There are two main categories of thieves. Opportunity thieves who will walk away with anything of value that’s left unattended or unsecured. By contrast, professional criminals know what they’re after and they generally know how to get it, often in spite of security measures.
What’s believed to be a small team of real pros made a late-night visit at season’s height to Bruce Allentuck’s company, Allentuck Landscaping Company, Clarksburg, Md., several years ago. They broke into his facility and made away with two crews’ worth of landscape equipment – trailers, mowers, trimmers, everything. Allentuck says the consequences of the theft could have been much worse had it not been for a local equipment dealer almost immediately stepping up and bailing him out.

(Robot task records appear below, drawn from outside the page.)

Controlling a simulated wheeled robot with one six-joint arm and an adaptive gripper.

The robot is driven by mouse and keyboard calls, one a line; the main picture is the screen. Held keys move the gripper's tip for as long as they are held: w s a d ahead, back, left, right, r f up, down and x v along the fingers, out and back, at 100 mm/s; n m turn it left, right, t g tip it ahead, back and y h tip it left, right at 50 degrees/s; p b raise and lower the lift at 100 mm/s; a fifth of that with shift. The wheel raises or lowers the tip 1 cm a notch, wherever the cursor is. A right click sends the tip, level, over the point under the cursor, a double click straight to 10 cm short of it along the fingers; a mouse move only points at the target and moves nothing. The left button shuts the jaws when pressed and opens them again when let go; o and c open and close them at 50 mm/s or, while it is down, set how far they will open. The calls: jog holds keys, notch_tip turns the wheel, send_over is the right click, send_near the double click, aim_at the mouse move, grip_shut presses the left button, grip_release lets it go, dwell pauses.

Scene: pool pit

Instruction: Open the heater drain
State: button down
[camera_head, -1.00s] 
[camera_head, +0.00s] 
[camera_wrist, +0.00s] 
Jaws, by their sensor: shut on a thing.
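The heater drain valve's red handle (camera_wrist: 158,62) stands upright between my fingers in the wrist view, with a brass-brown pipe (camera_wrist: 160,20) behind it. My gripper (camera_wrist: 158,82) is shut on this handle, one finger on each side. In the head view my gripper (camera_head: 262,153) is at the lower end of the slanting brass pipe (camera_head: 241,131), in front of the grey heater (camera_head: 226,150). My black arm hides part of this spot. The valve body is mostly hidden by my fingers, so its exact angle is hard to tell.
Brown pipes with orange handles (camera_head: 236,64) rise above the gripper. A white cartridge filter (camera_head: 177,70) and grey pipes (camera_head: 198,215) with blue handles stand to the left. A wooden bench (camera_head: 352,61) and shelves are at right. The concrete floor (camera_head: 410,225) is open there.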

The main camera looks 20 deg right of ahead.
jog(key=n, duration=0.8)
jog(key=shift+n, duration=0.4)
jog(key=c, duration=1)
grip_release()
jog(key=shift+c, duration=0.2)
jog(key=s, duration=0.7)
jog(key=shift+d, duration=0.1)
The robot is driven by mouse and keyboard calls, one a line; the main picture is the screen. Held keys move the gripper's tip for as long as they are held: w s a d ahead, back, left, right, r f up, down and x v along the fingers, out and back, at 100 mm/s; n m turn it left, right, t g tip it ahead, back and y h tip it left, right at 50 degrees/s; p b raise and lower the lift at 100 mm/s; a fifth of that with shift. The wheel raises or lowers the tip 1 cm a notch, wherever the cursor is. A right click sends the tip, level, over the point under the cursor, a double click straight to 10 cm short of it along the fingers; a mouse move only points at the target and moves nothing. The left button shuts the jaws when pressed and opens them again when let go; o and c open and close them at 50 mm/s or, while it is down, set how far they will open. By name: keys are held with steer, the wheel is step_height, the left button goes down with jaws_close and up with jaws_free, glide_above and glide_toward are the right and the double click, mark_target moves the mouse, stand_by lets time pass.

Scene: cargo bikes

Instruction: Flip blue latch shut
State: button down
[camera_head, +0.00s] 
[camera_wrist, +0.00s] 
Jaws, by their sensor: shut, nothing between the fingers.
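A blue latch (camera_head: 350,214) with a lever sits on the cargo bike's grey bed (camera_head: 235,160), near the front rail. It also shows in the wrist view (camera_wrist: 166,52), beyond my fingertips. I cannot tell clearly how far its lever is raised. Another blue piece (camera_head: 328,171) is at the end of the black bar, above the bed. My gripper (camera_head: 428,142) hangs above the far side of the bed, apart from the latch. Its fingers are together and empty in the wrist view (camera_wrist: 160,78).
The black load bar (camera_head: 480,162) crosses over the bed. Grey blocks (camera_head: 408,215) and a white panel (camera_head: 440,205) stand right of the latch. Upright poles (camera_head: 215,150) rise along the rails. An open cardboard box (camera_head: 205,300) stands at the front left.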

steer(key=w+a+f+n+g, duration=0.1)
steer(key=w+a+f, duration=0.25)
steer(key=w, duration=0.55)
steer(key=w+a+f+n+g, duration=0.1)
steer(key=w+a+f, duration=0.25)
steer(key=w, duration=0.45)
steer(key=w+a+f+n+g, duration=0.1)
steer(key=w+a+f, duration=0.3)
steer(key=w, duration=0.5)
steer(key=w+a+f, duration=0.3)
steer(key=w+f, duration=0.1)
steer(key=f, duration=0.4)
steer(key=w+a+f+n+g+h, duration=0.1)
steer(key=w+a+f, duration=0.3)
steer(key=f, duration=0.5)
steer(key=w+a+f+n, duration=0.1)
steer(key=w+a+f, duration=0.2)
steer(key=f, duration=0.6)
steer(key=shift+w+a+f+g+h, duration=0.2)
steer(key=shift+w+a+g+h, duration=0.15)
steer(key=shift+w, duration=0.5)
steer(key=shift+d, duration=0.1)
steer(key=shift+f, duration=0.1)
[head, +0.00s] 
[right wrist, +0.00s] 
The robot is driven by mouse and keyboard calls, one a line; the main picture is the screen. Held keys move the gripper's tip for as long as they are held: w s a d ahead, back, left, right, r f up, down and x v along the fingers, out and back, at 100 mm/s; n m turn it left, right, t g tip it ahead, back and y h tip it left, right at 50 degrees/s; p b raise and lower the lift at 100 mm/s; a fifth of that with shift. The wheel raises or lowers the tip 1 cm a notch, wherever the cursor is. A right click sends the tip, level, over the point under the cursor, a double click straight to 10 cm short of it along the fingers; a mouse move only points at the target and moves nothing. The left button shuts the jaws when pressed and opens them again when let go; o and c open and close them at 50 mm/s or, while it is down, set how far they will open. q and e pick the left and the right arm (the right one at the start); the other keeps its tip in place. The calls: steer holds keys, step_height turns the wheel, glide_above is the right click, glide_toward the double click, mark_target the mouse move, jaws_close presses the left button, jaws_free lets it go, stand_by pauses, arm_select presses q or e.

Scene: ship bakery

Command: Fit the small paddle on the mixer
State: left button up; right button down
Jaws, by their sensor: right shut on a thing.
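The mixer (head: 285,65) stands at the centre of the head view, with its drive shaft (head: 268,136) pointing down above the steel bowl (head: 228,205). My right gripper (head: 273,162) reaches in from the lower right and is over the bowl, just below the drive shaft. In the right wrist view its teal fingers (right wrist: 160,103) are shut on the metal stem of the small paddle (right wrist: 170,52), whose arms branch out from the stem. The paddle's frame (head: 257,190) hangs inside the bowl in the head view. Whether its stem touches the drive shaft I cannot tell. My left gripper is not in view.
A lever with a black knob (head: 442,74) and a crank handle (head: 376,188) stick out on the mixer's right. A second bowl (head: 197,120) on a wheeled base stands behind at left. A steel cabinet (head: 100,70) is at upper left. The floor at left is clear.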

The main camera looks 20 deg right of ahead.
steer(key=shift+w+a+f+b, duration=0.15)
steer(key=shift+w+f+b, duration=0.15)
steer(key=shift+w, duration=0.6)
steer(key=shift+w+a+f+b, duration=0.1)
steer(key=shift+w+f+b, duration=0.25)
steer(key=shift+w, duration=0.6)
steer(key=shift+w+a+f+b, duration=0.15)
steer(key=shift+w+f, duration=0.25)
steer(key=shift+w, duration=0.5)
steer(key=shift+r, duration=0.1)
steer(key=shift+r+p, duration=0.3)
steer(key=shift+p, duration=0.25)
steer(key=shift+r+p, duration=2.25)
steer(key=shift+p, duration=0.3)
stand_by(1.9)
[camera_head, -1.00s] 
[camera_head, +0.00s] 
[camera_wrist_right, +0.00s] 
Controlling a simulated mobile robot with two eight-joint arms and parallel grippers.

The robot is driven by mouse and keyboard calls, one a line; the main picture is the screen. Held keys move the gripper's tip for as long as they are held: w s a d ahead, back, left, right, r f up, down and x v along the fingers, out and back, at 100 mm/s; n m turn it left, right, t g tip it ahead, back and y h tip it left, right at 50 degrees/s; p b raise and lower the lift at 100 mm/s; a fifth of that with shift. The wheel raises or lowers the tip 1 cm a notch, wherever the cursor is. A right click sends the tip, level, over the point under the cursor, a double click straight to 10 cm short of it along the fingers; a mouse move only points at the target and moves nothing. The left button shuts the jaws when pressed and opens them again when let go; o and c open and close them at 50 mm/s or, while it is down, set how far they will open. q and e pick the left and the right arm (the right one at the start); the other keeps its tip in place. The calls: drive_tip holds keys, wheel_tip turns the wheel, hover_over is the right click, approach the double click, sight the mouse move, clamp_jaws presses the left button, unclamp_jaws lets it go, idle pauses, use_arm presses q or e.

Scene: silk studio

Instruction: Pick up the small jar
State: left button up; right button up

“Without batting an eye, the dealer got us new equipment within 24 hours,” says Allentuck, who founded his Washington, area company in 1986. “That’s a lot to ask of any dealer. That reminded me that it’s not always about price when comes to finding a dealer. They took care of us.”
Price is still king
Nobody disputes that price is king when it comes to buying or leasing big-ticket landscape equipment. Nobody.
“As business owners we have a responsibility to make the best financial decisions for our organizations,” acknowledges Steve Rak II, vice president of Southwest Landscape Management, Columbia Station, Ohio.
“We are loyal to our vendors, but the competition is as fierce for them as it is for us. Sometimes, no matter how much you like working with someone, you have to consider shopping around,” he adds.
Rak points out (as if it needed pointing out, right?) that in the maintenance business there’s a lot of downward pressure on prices these days. He feels that manufacturers, because of their pricing policies, are more to blame for contractor price shopping than dealers.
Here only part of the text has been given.